» What is required
Return only this: the line with "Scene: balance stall" and all the lines that follow it below, through the final one, exactly as they are.
--- Given material ---
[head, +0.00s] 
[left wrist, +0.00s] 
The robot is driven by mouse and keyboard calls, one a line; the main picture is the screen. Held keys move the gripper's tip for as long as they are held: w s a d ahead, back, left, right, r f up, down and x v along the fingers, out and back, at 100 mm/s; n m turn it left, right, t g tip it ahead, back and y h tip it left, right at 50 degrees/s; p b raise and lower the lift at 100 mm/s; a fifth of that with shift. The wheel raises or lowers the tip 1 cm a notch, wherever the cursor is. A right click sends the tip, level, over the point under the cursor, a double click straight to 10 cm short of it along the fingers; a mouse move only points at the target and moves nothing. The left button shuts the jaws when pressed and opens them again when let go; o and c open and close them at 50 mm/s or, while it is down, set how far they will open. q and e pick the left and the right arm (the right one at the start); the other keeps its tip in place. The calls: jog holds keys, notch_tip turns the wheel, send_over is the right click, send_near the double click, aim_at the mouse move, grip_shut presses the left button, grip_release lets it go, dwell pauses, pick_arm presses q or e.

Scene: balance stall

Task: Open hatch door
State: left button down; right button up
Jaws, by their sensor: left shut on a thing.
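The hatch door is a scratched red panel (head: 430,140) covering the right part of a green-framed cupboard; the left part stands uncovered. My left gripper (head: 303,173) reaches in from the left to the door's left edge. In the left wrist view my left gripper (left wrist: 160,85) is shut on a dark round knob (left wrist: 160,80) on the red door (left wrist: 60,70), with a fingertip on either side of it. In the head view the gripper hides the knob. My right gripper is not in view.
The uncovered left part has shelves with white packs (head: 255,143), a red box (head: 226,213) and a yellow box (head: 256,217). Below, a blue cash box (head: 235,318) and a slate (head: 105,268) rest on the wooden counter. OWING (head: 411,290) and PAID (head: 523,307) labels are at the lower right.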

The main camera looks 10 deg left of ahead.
---
» Right answer
Scene: balance stall

Task: Open hatch door
State: left button down; right button up
Jaws, by their sensor: left shut on a thing.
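The hatch door is a scratched red panel (head: 430,140) covering the right part of a green-framed cupboard; the left part stands uncovered. My left gripper (head: 303,173) reaches in from the left to the door's left edge. In the left wrist view my left gripper (left wrist: 160,85) is shut on a dark round knob (left wrist: 160,80) on the red door (left wrist: 60,70), with a fingertip on either side of it. In the head view the gripper hides the knob. My right gripper is not in view.
The uncovered left part has shelves with white packs (head: 255,143), a red box (head: 226,213) and a yellow box (head: 256,217). Below, a blue cash box (head: 235,318) and a slate (head: 105,268) rest on the wooden counter. OWING (head: 411,290) and PAID (head: 523,307) labels are at the lower right.

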The main camera looks 10 deg left of ahead.

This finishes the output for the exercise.